--- Start ---
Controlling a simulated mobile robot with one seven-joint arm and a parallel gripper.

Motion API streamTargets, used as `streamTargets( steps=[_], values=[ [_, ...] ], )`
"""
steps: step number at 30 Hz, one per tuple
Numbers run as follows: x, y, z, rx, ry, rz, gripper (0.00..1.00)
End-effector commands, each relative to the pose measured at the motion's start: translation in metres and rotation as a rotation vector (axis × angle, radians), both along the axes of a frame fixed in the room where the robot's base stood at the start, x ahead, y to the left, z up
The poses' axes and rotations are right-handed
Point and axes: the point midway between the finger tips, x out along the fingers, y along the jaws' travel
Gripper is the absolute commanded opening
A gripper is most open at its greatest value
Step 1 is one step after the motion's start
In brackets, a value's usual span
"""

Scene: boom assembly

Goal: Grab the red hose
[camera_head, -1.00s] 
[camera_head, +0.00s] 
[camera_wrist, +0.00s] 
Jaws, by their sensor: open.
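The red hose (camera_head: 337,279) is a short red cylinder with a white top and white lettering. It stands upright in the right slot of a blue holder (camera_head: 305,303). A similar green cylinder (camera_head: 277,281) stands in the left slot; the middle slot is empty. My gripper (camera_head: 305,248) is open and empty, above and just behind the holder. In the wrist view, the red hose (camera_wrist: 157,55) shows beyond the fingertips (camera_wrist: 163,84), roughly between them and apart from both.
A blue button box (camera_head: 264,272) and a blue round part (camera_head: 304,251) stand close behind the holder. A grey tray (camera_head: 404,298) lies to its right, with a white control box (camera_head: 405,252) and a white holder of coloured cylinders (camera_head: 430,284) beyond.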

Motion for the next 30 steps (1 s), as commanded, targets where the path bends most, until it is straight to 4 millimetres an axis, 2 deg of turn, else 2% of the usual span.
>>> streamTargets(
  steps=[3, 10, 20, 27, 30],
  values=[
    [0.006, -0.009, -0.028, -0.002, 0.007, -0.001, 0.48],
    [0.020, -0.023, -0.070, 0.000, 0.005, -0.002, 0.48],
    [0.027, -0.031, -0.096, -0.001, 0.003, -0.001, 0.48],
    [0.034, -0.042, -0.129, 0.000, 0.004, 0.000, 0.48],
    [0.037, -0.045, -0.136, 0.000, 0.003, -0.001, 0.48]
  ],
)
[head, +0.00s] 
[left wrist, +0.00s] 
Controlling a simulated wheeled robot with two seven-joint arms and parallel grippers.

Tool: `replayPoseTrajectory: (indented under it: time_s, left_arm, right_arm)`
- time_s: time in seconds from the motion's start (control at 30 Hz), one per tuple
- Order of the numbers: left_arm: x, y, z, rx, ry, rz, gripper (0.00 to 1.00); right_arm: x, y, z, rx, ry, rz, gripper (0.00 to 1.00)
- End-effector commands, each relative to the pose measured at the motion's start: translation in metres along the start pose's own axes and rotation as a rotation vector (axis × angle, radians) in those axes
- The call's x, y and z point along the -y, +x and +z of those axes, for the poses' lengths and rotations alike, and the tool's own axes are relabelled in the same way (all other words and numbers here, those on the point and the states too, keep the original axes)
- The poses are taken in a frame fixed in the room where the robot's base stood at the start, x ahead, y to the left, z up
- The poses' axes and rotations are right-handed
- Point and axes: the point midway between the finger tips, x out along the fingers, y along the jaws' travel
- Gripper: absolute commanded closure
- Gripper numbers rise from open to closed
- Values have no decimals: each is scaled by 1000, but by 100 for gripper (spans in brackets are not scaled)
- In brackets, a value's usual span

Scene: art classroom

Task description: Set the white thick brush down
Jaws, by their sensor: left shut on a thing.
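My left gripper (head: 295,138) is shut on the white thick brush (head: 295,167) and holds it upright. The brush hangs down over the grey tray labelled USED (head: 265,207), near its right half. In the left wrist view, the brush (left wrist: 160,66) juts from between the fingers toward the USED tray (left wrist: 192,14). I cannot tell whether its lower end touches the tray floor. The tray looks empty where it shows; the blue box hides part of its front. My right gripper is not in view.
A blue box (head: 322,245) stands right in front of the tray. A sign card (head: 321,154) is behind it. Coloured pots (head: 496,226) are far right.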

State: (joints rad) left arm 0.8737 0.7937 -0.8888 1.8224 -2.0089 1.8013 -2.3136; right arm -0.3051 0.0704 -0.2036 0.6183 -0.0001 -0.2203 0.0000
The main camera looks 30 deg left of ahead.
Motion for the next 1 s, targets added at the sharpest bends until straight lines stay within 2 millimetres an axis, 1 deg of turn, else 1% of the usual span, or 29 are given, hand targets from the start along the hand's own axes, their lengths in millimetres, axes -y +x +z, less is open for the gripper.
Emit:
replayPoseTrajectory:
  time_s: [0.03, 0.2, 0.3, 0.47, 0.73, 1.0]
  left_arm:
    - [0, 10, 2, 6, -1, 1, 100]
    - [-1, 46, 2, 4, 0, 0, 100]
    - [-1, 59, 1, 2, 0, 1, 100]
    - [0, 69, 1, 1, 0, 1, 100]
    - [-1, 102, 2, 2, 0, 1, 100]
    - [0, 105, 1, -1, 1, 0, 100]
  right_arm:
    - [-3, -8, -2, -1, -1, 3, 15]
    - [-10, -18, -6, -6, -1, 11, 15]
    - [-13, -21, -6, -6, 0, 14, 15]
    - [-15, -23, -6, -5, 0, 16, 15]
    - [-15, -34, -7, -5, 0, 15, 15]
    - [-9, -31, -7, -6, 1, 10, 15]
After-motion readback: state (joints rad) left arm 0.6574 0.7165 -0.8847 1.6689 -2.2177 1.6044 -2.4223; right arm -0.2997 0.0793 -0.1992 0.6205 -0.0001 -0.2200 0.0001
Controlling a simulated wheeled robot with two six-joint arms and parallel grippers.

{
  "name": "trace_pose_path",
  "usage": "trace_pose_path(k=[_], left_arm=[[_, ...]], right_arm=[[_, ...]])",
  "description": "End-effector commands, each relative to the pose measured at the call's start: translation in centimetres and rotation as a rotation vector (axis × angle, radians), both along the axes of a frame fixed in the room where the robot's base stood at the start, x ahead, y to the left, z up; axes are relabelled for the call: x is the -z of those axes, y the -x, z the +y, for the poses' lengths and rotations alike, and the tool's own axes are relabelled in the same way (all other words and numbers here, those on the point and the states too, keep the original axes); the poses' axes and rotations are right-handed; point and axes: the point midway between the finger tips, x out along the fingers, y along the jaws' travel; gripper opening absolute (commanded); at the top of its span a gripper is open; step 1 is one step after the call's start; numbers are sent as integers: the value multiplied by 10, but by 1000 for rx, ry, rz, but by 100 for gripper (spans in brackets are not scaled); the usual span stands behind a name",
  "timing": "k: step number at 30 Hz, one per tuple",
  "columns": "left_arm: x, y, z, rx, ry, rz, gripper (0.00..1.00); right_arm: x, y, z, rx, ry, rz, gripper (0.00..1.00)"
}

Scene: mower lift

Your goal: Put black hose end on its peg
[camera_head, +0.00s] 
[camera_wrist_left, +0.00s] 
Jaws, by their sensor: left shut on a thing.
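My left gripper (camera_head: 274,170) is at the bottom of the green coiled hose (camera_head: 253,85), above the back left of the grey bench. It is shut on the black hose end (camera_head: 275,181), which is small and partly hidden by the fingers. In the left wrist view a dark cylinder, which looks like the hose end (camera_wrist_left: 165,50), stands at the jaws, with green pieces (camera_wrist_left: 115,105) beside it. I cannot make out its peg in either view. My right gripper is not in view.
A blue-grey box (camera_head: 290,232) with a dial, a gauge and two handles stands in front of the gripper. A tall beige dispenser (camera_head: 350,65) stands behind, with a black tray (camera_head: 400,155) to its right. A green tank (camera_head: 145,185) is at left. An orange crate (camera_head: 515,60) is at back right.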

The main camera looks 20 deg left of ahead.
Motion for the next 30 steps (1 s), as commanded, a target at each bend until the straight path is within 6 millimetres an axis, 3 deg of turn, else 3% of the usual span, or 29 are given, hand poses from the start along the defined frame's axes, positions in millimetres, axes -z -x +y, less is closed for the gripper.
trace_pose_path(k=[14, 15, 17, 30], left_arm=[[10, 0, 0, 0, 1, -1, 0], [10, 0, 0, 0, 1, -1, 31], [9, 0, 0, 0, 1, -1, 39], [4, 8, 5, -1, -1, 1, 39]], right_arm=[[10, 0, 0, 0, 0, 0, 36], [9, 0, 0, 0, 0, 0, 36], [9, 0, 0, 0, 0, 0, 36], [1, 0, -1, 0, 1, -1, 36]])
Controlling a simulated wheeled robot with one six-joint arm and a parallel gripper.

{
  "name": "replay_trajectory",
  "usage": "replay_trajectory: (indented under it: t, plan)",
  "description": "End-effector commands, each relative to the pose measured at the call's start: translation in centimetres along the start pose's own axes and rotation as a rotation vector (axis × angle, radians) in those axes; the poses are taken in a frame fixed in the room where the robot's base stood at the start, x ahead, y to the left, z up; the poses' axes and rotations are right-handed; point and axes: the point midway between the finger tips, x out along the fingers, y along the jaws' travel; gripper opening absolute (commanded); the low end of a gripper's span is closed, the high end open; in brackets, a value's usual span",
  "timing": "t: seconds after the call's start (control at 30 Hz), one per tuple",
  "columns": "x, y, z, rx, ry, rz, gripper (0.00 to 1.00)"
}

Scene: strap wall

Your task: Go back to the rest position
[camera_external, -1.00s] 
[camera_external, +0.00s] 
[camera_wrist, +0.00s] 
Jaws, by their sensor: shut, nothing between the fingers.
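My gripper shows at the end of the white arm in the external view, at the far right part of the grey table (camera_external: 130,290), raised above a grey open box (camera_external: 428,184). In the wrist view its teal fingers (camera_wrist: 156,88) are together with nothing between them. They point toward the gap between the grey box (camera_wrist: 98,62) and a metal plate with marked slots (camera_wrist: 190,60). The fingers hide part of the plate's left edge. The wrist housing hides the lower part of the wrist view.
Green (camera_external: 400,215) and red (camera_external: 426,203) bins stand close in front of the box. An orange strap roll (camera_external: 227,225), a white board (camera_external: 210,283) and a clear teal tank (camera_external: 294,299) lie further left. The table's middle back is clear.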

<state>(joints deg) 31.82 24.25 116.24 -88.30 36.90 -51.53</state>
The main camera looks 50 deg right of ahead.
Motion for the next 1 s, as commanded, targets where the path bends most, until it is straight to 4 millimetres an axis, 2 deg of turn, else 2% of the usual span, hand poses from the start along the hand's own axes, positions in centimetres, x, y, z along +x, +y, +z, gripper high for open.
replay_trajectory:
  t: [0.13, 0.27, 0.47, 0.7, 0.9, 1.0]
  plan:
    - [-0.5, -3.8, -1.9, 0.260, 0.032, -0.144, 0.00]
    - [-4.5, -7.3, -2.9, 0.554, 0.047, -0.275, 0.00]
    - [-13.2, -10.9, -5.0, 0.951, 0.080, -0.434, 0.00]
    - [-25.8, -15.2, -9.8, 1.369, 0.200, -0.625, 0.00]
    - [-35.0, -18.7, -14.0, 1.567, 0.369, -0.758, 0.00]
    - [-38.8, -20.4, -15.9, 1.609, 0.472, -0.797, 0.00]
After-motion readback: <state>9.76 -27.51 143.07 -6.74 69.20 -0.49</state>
--- End ---
#### [Problem to solve]
Search the records above for "call". Copy each line where it is found.

#### [Solution for this task]
- The call's x, y and z point along the -y, +x and +z of those axes, for the poses' lengths and rotations alike, and the tool's own axes are relabelled in the same way (all other words and numbers here, those on the point and the states too, keep the original axes)
  "description": "End-effector commands, each relative to the pose measured at the call's start: translation in centimetres and rotation as a rotation vector (axis × angle, radians), both along the axes of a frame fixed in the room where the robot's base stood at the start, x ahead, y to the left, z up; axes are relabelled for the call: x is the -z of those axes, y the -x, z the +y, for the poses' lengths and rotations alike, and the tool's own axes are relabelled in the same way (all other words and numbers here, those on the point and the states too, keep the original axes); the poses' axes and rotations are right-handed; point and axes: the point midway between the finger tips, x out along the fingers, y along the jaws' travel; gripper opening absolute (commanded); at the top of its span a gripper is open; step 1 is one step after the call's start; numbers are sent as integers: the value multiplied by 10, but by 1000 for rx, ry, rz, but by 100 for gripper (spans in brackets are not scaled); the usual span stands behind a name",
  "description": "End-effector commands, each relative to the pose measured at the call's start: translation in centimetres along the start pose's own axes and rotation as a rotation vector (axis × angle, radians) in those axes; the poses are taken in a frame fixed in the room where the robot's base stood at the start, x ahead, y to the left, z up; the poses' axes and rotations are right-handed; point and axes: the point midway between the finger tips, x out along the fingers, y along the jaws' travel; gripper opening absolute (commanded); the low end of a gripper's span is closed, the high end open; in brackets, a value's usual span",
  "timing": "t: seconds after the call's start (control at 30 Hz), one per tuple",

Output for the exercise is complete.